New microscope can image an invisible 2D material

Key Aspects

• A fascinating material: Hexagonal boron nitride (hBN) is a very important material for the large and thriving field of two-dimensional (2D) materials research and emerging new devices.
• The challenge: Monolayers – only one atom thick – of hBN have been very difficult to use in 2D structures because they are very difficult to see.
• The novel approach: Sum-frequency microscopy resonantly driving an hBN lattice vibration makes monolayers of hBN light up.

Why study 2D materials?

2D materials are crystalline substances consisting of only a single layer of atoms and have very unusual properties that arise from their extremely thin nature. Materials science has been aware of thin layered materials for over a hundred years, but it was only in 2004 that the first 2D layers - namely graphene - were successfully produced. Since then, new 2D materials have been continuously developed and novel applications have emerged. The thin layers are in demand for applications in many future technologies, from electronics and energy systems to optical components. Thus, these fascinating materials are the subject of extensive research.
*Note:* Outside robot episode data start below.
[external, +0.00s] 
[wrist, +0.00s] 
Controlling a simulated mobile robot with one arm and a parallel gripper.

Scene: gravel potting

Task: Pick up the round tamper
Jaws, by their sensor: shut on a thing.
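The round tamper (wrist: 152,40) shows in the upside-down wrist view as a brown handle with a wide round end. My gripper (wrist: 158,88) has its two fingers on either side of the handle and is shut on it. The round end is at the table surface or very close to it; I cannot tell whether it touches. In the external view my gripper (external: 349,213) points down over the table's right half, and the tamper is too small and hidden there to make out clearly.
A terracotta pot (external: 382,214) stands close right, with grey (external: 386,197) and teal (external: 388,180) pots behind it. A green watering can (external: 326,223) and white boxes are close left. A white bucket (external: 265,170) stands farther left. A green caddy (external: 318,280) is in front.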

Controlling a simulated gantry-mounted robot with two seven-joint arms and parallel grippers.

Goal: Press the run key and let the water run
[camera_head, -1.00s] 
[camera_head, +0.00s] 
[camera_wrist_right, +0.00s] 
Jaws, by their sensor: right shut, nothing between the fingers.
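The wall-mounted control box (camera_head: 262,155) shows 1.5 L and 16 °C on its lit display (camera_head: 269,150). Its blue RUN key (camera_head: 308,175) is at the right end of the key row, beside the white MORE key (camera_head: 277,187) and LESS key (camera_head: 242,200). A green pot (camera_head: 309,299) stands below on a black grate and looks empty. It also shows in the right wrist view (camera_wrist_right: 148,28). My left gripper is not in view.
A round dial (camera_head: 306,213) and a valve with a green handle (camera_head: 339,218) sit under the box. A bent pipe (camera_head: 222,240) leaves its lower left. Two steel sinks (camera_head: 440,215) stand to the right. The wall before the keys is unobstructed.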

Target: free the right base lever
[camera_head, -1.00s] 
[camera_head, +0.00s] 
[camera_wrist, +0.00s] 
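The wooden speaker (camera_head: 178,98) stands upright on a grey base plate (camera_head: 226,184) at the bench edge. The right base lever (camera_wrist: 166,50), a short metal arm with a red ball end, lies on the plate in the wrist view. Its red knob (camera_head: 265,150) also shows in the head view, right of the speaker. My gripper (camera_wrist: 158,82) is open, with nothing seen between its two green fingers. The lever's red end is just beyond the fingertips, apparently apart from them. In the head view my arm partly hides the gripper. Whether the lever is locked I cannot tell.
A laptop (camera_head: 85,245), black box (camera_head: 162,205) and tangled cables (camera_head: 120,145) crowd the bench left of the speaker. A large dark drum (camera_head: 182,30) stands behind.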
The challenge with hexagonal boron nitride

Boron nitride (BN) - also known as “white graphene” - is a layered material composed of the elements boron (B) and nitrogen (N), and can exist in various forms, including hexagonal boron nitride (hBN). Similar to graphene, hBN has a hexagonal lattice structure and its 2D layers are widely used in various applications, such as quantum optics or infrared nanophotonics, or simply as a substrate or encapsulating material. For such applications a precise characterization of the h-BN layers is critical. However, aside from the pronounced mid-infrared resonance, as a monolayer, hBN is transparent across the entire near-IR and visible spectral range. Thus, it cannot be studied using conventional optical microscopes.

This restriction has so far hindered its use in the development of new materials. For example, to identify possible distortions and grain boundaries in 2D layers, they must be accurately mapped. Moreover, researchers stack monolayers of 2D materials on top of each other to create “van der Waals structures” that can exhibit completely new and exciting properties. Ideally, this layering could be screened live under a microscope and the orientation of the individual layers visualized. The development of such capabilities for hBN are hence highly desired.

The sum-frequency microscope

The research team at the Fritz Haber Institute overcame this challenge through their recently developed microscope that uses a trick in nonlinear optics to make the otherwise invisible material hBN visible. Their method, called “phase-resolved sum-frequency microscopy”, mixes two laser beams, one in the mid-infrared and one in the visible range, to generate a sum-frequency signal in the sample that is measured. By resonantly driving an hBN lattice vibration, the measured sum-frequency signal becomes very intense, making it not only possible to image large 100 × 100 μm² sample areas in less than 1 s, but also even visualize the crystal orientation.

Thanks to their new microscope, the researchers revealed that the 2D layers of hBN that grow in triangular domains display nitrogen-terminated zigzag edges. Moreover, the observed high nonlinearity in the frequency range of the vibrational resonance highlights monolayer hBN as a promising material for frequency upconversion – from the infrared into the visible – in new optoelectronic devices.

Fruitful cooperation of two FHI Departments and international partners

This study is a testament to the highly collaborative research philosophy of the Fritz Haber Institute combining the expertise of multiple research groups from its different departments as well as its many international partners in joint projects to tackle major challenges in science. The hBN monolayer samples were synthesized at Vanderbilt University and then analyzed by sum-frequency microscopy at the Physical Chemistry Department at the Fritz Haber Institute. To support the advanced characterization of the samples, atomic force microscopy (AFM) images were recorded by collaboration partners in the Department of Physics at the Freie Universitat Berlin. Finally, incorporating the expertise of the Theory Department at the Fritz Haber Institute enabled the crystallographic details to be extracted.  

Prospects of the new experimental method

The newly developed microscope offers clear advantages over other existing methods. First and foremost, it can make optically transparent materials visible in an optical microscope. The resulting images have much higher contrast than traditional AFM images, and the use of the vibrational resonance enhancement enables “live imaging” of hBN, including online information on its crystal orientation. These advanced capabilities make a controlled fabrication of layered van der Waals structures feasible in future applications. Finally, the authors also anticipate an extension of this new imaging tool as non-invasive and label-free method to study a wider range of stacked 2D-materials as well as their combinations with anisotropic molecular assemblies.